Şimdi asıl meramıma gelmek istiyorum. Bu giriş kısmı önemli olsa da, çok daha mühim başka konular olduğunu biliyorsunuz. Dediğim gibi, bu makalenin genel planını daha önceden kurgulamıştım. Son aşamaya yeni geldim ve sizlerle de paylaşıyorum. Konumuz malum, iktidar partisinin hazırladığı Anayasa değişlikleri...

134 yıldır anayasa konuşuyoruz. Bu kadar uzun bir zaman sürecine rağmen hala aradığımızı bulabilmiş değiliz. Bülent Tanör'ün yerinde deyimiyle, her anayasa bir bakıma da hazırlayanların zihniyetini yansıtmıştır. O zaman, anayasa hazırlayan zihniyetlerde sorun mu vardı? Bu soruyu sormak, en azından cevabı net ve belli olmasa da, tutarlılık gereğidir. Benim burada, kimseyi zan altında bırakmak gibi bir hedefim ve arayışım yok. Olmaz da! Ancak yine de zihniyet meselesinin anayasalarda ne kadar önemli olduğunu geride kalan uzun yıllara bakarak söylememiz mümkündür.
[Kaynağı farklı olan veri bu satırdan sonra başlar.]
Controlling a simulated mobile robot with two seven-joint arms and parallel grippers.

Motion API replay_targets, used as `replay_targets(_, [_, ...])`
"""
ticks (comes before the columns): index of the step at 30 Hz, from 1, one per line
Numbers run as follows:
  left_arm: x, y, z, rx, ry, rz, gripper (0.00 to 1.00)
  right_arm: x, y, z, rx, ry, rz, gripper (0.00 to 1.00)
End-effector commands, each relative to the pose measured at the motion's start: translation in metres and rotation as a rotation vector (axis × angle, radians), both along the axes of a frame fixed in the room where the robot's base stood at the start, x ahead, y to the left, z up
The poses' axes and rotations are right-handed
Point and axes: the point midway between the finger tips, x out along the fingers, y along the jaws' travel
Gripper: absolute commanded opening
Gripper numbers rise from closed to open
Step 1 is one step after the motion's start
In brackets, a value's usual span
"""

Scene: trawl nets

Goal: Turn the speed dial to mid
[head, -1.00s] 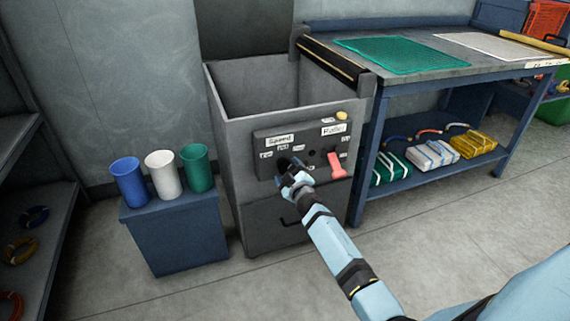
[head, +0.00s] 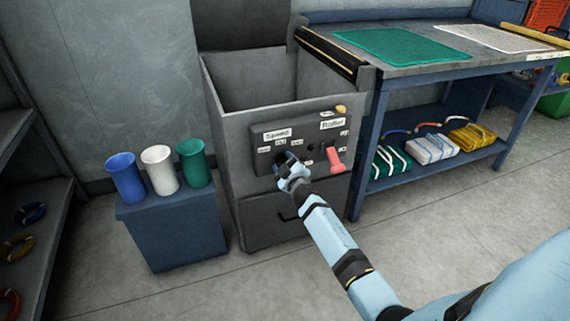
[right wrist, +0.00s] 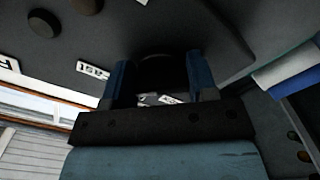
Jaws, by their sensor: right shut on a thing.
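The dark speed dial sits low on the machine's front panel, under the "Speed" label (head: 277,134) and small setting labels (head: 281,142). My right gripper (head: 287,160) is at the dial and largely covers it in the head view. In the right wrist view the dark round dial (right wrist: 160,62) lies between the two blue fingers of my right gripper (right wrist: 160,85), which is shut on it. Which setting the dial points at cannot be told. My left gripper is not in view.
A red lever (head: 335,160) stands right of the dial under the "Roller" label (head: 331,125). A yellow button (head: 340,109) is above it. Blue, white (head: 159,170) and green cups stand on a blue stand (head: 170,235) to the left. A workbench (head: 400,72) adjoins at right.

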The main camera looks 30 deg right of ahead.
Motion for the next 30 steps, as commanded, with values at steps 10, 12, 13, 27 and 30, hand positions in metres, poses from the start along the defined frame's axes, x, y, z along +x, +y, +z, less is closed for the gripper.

Anayasal gelişmelerle ilgili başlangıcın değişik tartışmalara sahne olduğu malum. Süreci 1808 Sened-i İttifak'a kadar götürenler bile var. Yine de ilk anayasa 1876'da hazırlandı. Hazırlık çalışmasının daha önceden başladığını söylemeliyim. Niyazi Berkes'in ‘Türkiye'de Çağdaşlaşma' isimli eserinde, Mithat Paşa'nın, II. Abdülhamit tahta çıkmadan önce ikamet ettiği Maslak'taki yalısına giderek, bu konuda kendisiyle görüş alışverişinde bulunduğuna dair bir bilgi var. Nitekim Abdülhamit Han, Anayasa'yı ilan edeceğine dair söz de vermiş. Bunun yanında, bir Meclis kurulacağıyla ilgili de karar söz konusu. II. Abdülhamit'in, tahta çıkınca sözünde durduğunu hepimiz biliyoruz.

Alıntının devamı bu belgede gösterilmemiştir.